◆ SET TASK
Go through the data and copy every line exactly, but not the images.

◆ DATASET EXTRACT
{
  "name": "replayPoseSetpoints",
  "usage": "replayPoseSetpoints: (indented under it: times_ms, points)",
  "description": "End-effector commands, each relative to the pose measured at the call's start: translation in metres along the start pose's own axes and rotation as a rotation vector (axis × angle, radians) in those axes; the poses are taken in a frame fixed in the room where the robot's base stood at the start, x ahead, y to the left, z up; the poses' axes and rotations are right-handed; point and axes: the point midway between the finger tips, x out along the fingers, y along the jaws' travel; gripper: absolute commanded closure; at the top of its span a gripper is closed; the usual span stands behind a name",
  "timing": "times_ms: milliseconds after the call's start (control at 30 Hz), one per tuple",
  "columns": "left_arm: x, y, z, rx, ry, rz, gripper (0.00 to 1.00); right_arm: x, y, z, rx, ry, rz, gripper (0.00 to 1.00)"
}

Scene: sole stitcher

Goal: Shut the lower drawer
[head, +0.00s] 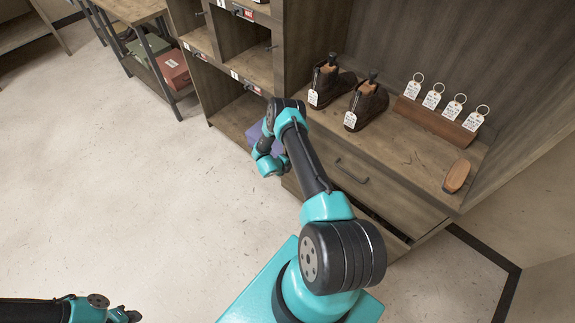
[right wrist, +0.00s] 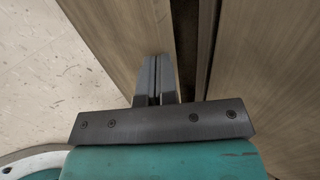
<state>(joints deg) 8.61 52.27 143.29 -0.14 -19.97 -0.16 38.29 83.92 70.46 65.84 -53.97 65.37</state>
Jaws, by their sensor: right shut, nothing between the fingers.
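The lower drawer (head: 397,245) is at the bottom of the wooden cabinet, below the upper drawer (head: 375,185) with its dark handle. It stands slightly out, with a dark gap above it. Much of it is hidden behind my right arm. My right gripper is low at the cabinet's left part in the head view, its fingertips hard to make out. In the right wrist view its fingers (right wrist: 155,78) are shut and empty, over a wooden panel (right wrist: 115,40) beside a dark gap. Contact is unclear. My left gripper (head: 128,315) is at the bottom left edge, far from the cabinet.
Brown shoes (head: 368,102), tagged key rings on a wooden block (head: 435,120) and a brush (head: 457,176) are on the shelf above the drawers. A purple item (head: 254,134) is partly hidden behind my right arm. The floor (head: 130,190) at left is clear.

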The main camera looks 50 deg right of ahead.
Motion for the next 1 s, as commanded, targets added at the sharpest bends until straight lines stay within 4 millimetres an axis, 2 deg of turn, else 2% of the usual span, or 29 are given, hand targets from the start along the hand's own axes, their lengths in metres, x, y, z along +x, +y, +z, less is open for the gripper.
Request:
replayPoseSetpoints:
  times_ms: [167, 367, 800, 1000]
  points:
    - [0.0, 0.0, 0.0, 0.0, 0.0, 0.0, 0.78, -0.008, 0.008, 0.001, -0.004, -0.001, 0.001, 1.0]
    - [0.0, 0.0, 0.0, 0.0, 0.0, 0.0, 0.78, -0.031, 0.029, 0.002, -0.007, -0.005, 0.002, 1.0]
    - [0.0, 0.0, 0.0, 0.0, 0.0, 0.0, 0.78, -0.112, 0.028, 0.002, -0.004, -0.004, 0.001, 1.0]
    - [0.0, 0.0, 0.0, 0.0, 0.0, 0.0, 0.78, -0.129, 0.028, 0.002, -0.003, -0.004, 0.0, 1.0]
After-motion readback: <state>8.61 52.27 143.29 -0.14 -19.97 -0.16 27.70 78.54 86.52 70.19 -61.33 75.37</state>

◆ SOLUTION FOR THIS PROBLEM
{
  "name": "replayPoseSetpoints",
  "usage": "replayPoseSetpoints: (indented under it: times_ms, points)",
  "description": "End-effector commands, each relative to the pose measured at the call's start: translation in metres along the start pose's own axes and rotation as a rotation vector (axis × angle, radians) in those axes; the poses are taken in a frame fixed in the room where the robot's base stood at the start, x ahead, y to the left, z up; the poses' axes and rotations are right-handed; point and axes: the point midway between the finger tips, x out along the fingers, y along the jaws' travel; gripper: absolute commanded closure; at the top of its span a gripper is closed; the usual span stands behind a name",
  "timing": "times_ms: milliseconds after the call's start (control at 30 Hz), one per tuple",
  "columns": "left_arm: x, y, z, rx, ry, rz, gripper (0.00 to 1.00); right_arm: x, y, z, rx, ry, rz, gripper (0.00 to 1.00)"
}

Scene: sole stitcher

Goal: Shut the lower drawer
[head, +0.00s] 
[right wrist, +0.00s] 
<state>(joints deg) 8.61 52.27 143.29 -0.14 -19.97 -0.16 38.29 83.92 70.46 65.84 -53.97 65.37</state>
Jaws, by their sensor: right shut, nothing between the fingers.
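The lower drawer (head: 397,245) is at the bottom of the wooden cabinet, below the upper drawer (head: 375,185) with its dark handle. It stands slightly out, with a dark gap above it. Much of it is hidden behind my right arm. My right gripper is low at the cabinet's left part in the head view, its fingertips hard to make out. In the right wrist view its fingers (right wrist: 155,78) are shut and empty, over a wooden panel (right wrist: 115,40) beside a dark gap. Contact is unclear. My left gripper (head: 128,315) is at the bottom left edge, far from the cabinet.
Brown shoes (head: 368,102), tagged key rings on a wooden block (head: 435,120) and a brush (head: 457,176) are on the shelf above the drawers. A purple item (head: 254,134) is partly hidden behind my right arm. The floor (head: 130,190) at left is clear.

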The main camera looks 50 deg right of ahead.
Motion for the next 1 s, as commanded, targets added at the sharpest bends until straight lines stay within 4 millimetres an axis, 2 deg of turn, else 2% of the usual span, or 29 are given, hand targets from the start along the hand's own axes, their lengths in metres, x, y, z along +x, +y, +z, less is open for the gripper.
Request:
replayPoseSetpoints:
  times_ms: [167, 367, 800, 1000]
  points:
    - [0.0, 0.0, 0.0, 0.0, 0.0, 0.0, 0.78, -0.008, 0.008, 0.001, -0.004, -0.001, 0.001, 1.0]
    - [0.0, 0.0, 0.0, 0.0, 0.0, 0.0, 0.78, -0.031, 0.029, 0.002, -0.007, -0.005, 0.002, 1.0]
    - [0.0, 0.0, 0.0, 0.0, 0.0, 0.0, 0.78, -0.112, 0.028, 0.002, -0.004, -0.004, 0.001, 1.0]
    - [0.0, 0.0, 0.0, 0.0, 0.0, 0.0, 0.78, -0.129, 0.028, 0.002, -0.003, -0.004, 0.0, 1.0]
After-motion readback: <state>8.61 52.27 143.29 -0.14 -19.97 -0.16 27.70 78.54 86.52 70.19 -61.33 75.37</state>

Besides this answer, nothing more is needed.